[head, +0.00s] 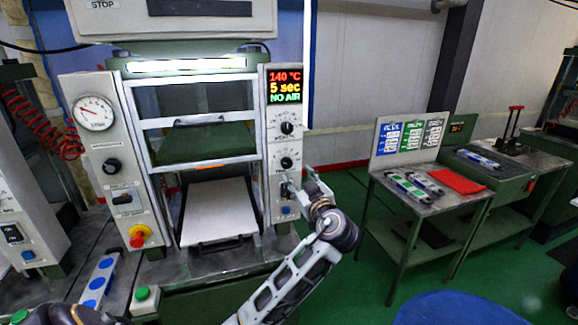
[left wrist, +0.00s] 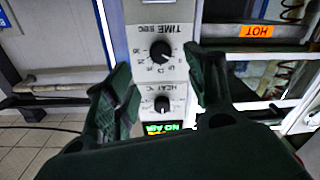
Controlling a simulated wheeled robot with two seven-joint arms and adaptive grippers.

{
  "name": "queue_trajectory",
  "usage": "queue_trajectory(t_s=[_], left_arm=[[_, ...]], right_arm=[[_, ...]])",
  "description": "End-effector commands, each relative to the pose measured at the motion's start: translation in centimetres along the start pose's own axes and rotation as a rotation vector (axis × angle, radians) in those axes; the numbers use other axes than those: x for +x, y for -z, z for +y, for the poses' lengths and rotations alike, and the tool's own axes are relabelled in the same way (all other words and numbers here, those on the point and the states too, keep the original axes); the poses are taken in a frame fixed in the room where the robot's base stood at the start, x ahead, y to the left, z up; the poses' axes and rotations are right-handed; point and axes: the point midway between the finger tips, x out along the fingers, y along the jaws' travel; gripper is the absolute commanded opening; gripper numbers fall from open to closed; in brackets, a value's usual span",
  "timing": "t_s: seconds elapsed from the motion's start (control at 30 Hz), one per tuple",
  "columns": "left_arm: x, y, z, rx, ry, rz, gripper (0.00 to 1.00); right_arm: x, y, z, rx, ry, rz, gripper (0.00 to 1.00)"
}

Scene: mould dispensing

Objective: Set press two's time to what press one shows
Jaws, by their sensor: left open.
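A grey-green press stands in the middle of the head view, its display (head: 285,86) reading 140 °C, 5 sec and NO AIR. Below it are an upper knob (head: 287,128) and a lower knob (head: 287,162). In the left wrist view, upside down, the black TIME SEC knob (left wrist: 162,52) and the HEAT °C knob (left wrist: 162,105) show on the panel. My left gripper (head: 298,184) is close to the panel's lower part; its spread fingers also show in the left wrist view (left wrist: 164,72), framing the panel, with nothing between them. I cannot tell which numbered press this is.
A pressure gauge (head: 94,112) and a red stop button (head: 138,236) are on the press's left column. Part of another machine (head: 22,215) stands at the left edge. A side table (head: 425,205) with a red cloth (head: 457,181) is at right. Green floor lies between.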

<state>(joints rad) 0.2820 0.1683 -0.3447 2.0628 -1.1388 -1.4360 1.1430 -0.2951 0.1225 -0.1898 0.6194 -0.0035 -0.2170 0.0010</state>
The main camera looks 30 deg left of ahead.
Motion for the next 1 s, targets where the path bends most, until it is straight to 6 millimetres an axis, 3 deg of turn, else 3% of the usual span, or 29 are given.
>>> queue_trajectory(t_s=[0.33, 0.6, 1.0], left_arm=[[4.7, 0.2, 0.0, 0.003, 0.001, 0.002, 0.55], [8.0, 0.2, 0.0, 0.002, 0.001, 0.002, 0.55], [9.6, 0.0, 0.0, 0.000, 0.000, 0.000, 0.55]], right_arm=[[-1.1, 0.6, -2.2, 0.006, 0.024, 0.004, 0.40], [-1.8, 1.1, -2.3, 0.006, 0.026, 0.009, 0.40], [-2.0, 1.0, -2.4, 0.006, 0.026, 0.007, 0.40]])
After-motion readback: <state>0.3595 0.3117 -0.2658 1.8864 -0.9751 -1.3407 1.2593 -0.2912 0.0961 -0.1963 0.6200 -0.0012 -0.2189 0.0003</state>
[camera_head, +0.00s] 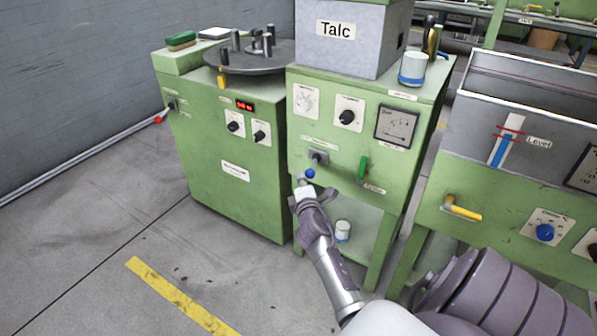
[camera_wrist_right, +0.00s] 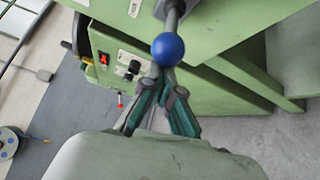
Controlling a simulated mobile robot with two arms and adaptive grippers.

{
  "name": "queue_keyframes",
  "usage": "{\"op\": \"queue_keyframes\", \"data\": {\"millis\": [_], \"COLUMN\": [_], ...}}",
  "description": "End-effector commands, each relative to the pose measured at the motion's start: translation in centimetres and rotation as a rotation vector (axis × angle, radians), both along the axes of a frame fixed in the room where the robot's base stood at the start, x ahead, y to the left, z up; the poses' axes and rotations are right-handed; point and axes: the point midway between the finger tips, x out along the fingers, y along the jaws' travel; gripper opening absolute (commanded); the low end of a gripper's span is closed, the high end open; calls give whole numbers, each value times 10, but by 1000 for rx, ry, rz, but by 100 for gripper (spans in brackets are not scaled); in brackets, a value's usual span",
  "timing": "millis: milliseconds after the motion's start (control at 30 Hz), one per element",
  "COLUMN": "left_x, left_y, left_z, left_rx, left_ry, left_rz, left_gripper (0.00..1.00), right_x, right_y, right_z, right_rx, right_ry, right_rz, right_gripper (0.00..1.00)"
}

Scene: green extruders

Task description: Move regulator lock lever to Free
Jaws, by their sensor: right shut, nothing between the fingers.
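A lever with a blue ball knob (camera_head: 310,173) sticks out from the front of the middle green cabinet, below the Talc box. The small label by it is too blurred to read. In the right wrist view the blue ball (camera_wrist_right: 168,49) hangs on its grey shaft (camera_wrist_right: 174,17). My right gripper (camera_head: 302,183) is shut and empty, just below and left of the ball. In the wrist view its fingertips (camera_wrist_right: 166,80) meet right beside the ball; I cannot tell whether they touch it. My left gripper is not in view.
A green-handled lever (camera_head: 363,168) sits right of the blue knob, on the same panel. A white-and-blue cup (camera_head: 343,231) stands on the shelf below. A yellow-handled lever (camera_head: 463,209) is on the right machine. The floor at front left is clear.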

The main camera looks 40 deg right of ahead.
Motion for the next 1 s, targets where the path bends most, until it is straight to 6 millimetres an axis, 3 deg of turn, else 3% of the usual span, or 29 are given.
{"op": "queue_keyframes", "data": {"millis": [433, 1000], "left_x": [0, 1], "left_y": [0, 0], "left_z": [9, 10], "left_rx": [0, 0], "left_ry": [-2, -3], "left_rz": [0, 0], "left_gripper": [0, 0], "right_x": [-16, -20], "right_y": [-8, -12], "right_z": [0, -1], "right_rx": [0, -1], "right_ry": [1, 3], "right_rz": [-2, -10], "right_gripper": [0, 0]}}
######
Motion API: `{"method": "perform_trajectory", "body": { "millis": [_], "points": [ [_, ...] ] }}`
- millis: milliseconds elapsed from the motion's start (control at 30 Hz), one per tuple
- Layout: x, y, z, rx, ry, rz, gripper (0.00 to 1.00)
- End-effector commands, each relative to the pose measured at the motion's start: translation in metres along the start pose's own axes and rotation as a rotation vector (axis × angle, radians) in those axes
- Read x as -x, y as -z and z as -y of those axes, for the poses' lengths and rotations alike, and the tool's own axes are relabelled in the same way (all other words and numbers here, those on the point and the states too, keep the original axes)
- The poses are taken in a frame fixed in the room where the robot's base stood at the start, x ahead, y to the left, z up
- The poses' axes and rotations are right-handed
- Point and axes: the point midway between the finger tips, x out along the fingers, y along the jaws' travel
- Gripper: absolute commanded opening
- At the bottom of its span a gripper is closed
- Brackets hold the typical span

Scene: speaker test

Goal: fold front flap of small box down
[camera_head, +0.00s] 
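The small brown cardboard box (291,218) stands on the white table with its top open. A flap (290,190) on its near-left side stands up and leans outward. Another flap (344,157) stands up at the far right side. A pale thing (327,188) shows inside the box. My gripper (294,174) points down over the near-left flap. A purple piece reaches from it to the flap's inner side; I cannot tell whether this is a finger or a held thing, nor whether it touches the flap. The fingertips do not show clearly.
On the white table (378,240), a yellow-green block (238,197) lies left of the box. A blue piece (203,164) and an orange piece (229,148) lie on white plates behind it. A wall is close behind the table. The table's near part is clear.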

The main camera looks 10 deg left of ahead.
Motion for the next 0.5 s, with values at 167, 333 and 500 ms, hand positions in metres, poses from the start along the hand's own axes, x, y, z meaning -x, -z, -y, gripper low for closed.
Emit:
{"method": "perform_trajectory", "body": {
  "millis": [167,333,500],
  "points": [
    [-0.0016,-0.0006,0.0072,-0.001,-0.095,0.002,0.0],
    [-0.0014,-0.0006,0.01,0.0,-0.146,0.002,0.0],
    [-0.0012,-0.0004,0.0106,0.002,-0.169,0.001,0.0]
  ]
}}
######
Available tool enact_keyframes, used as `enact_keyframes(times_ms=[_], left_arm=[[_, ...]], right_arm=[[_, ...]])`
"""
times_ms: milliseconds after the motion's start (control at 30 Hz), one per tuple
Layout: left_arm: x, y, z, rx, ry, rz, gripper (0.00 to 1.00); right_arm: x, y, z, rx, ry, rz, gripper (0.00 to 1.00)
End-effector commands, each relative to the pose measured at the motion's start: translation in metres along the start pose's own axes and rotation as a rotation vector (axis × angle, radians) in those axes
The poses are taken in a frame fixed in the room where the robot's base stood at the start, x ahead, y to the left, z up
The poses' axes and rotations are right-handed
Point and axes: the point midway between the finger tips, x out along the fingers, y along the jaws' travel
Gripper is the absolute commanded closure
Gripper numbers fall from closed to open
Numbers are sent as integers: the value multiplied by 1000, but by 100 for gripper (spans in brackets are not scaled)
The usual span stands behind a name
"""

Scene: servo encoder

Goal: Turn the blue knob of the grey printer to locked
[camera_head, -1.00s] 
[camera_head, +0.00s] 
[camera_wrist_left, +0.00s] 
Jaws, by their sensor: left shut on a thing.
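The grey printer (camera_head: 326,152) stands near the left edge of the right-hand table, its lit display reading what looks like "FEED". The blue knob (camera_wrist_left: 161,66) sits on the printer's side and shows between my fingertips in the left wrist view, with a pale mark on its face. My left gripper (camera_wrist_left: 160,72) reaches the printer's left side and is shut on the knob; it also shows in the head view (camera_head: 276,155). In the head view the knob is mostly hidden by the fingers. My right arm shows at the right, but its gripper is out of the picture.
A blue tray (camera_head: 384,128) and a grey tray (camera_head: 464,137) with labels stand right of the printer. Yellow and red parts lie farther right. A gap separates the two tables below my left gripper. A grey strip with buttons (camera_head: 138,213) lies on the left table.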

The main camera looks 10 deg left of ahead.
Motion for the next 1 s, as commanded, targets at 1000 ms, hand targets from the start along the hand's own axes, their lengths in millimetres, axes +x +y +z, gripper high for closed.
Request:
######
• **Directions**:
Pull out all lines containing "spans".

• **Right answer**:
  "description": "End-effector commands, each relative to the pose measured at the motion's start: translation in centimetres and rotation as a rotation vector (axis × angle, radians), both along the axes of a frame fixed in the room where the robot's base stood at the start, x ahead, y to the left, z up; the poses' axes and rotations are right-handed; point and axes: the point midway between the finger tips, x out along the fingers, y along the jaws' travel; gripper opening absolute (commanded); the low end of a gripper's span is closed, the high end open; calls give whole numbers, each value times 10, but by 1000 for rx, ry, rz, but by 100 for gripper (spans in brackets are not scaled); in brackets, a value's usual span",
Numbers are sent as integers: the value multiplied by 1000, but by 100 for gripper (spans in brackets are not scaled)

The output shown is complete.